[Begin]

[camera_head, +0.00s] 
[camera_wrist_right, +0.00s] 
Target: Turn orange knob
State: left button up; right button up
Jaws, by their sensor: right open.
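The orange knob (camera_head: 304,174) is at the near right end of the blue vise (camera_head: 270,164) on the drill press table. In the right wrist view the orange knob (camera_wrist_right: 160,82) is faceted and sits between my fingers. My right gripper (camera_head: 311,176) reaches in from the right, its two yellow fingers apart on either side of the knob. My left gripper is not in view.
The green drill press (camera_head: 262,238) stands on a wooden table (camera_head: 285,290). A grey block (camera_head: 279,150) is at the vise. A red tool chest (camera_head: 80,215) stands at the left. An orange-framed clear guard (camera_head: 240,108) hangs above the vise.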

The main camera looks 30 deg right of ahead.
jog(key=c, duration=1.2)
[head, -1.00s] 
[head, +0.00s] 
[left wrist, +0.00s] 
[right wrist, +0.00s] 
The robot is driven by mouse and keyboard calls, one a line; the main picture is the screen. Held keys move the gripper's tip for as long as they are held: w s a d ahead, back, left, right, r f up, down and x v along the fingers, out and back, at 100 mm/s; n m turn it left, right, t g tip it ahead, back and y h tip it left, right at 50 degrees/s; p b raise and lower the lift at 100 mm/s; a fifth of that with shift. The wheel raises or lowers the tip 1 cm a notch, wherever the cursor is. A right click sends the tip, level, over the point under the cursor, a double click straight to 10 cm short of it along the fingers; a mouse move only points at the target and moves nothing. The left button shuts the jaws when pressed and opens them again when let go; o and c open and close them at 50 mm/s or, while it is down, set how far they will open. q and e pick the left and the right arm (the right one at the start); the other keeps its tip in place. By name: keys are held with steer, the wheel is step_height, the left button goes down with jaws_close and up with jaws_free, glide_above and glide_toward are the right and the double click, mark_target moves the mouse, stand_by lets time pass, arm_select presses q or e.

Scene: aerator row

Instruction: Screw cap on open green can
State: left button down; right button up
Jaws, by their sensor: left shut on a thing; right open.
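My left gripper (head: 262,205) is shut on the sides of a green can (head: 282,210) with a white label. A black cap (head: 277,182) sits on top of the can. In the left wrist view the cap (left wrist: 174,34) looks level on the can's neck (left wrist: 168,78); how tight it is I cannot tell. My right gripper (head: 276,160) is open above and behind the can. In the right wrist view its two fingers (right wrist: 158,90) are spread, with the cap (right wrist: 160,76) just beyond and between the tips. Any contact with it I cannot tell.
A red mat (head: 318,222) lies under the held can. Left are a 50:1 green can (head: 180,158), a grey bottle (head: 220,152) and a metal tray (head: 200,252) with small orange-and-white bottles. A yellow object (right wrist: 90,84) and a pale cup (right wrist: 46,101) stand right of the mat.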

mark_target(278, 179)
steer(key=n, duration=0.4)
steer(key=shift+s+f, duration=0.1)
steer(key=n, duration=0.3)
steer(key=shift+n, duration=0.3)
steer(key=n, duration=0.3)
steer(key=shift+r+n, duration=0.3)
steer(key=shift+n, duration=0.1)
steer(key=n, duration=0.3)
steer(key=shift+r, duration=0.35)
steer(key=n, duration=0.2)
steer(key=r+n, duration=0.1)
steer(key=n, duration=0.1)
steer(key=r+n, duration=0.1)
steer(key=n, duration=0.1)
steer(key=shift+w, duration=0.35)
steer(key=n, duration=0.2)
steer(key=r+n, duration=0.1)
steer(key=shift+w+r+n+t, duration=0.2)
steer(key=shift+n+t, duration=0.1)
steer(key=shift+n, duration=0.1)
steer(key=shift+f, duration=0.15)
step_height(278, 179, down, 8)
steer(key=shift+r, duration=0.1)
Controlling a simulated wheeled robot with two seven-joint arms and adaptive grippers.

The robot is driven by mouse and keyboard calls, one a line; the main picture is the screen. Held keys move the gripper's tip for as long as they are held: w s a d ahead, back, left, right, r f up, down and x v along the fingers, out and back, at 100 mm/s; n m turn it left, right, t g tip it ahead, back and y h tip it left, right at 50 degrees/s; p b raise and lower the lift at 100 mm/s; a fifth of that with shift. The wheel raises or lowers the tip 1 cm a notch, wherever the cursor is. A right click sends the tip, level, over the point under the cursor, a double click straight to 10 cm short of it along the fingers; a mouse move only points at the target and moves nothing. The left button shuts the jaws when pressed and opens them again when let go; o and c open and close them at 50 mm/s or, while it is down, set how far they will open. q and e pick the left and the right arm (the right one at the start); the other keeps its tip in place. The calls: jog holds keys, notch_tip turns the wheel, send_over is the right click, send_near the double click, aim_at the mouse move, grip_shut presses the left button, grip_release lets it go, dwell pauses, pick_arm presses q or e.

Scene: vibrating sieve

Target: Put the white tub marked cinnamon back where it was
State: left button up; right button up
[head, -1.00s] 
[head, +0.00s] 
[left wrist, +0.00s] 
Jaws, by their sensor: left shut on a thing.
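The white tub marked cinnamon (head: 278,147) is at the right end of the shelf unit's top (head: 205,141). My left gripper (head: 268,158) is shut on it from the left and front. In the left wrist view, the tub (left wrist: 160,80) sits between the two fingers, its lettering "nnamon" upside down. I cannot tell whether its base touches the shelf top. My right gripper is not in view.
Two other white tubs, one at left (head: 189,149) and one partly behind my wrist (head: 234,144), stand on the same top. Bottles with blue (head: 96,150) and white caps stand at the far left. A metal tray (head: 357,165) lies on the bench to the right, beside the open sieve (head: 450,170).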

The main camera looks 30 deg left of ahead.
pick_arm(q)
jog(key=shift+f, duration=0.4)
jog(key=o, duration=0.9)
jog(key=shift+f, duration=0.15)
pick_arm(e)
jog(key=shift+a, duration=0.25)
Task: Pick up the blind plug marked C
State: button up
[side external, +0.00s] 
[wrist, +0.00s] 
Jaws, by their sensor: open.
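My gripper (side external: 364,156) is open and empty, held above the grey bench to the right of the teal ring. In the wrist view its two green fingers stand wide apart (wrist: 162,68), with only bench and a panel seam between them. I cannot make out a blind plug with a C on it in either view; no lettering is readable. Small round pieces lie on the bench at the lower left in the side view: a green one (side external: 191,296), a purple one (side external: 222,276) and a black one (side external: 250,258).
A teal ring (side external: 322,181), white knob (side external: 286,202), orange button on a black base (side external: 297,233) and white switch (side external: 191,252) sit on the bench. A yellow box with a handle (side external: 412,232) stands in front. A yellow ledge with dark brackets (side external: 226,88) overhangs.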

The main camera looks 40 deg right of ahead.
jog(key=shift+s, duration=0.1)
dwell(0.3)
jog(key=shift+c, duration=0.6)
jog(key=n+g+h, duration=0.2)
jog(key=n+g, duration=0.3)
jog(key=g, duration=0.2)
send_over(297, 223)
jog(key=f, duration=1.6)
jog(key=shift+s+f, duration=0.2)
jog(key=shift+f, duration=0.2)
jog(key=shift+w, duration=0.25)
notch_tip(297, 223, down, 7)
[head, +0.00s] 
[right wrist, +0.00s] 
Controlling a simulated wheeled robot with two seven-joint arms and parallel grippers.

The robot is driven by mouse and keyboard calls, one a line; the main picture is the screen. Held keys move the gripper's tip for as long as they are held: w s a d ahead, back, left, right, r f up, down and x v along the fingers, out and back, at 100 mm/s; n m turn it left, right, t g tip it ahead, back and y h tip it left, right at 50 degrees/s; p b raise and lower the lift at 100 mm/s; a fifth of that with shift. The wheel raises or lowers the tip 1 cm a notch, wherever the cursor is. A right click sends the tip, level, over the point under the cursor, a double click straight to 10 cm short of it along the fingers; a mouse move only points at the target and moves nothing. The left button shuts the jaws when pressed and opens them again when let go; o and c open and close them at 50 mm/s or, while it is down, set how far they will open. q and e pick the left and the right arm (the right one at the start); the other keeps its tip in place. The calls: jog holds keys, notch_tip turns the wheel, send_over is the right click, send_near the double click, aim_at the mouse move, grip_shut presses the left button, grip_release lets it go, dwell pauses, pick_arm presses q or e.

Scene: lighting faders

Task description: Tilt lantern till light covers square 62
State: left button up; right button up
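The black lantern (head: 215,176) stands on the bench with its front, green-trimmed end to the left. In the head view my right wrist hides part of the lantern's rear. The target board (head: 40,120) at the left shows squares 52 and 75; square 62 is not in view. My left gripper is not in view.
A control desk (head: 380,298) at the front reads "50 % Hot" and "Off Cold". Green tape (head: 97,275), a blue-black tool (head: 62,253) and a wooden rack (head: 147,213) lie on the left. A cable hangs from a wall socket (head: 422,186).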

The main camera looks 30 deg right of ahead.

[End]

SET TASK → From the records above, transcribe without alteration every line from the one with "Scene: lighting faders" to the one with "Task description: Tilt", inclusive.

RESPONSE TO THE TASK →
Scene: lighting faders

Task description: Tilt lantern till light covers square 62

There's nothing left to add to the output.